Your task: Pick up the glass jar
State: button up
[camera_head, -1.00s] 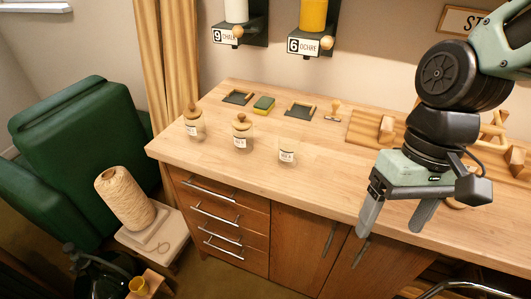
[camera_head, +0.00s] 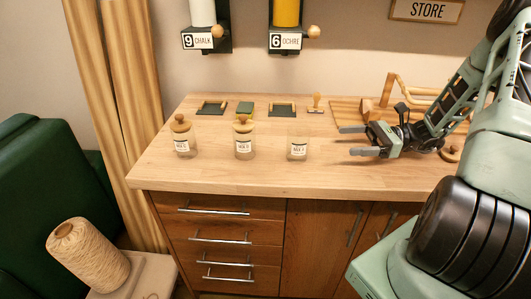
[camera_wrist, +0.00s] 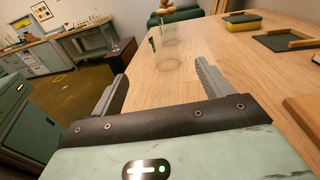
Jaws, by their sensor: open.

# SET EXERCISE
Quote every line word for word and keep the images out of the copy.

# RIGHT ANSWER
Your task: Pick up the glass jar
State: button up
[camera_head, -1.00s] 
[camera_head, +0.00s] 
[camera_wrist, +0.00s] 
Jaws, by their sensor: open.

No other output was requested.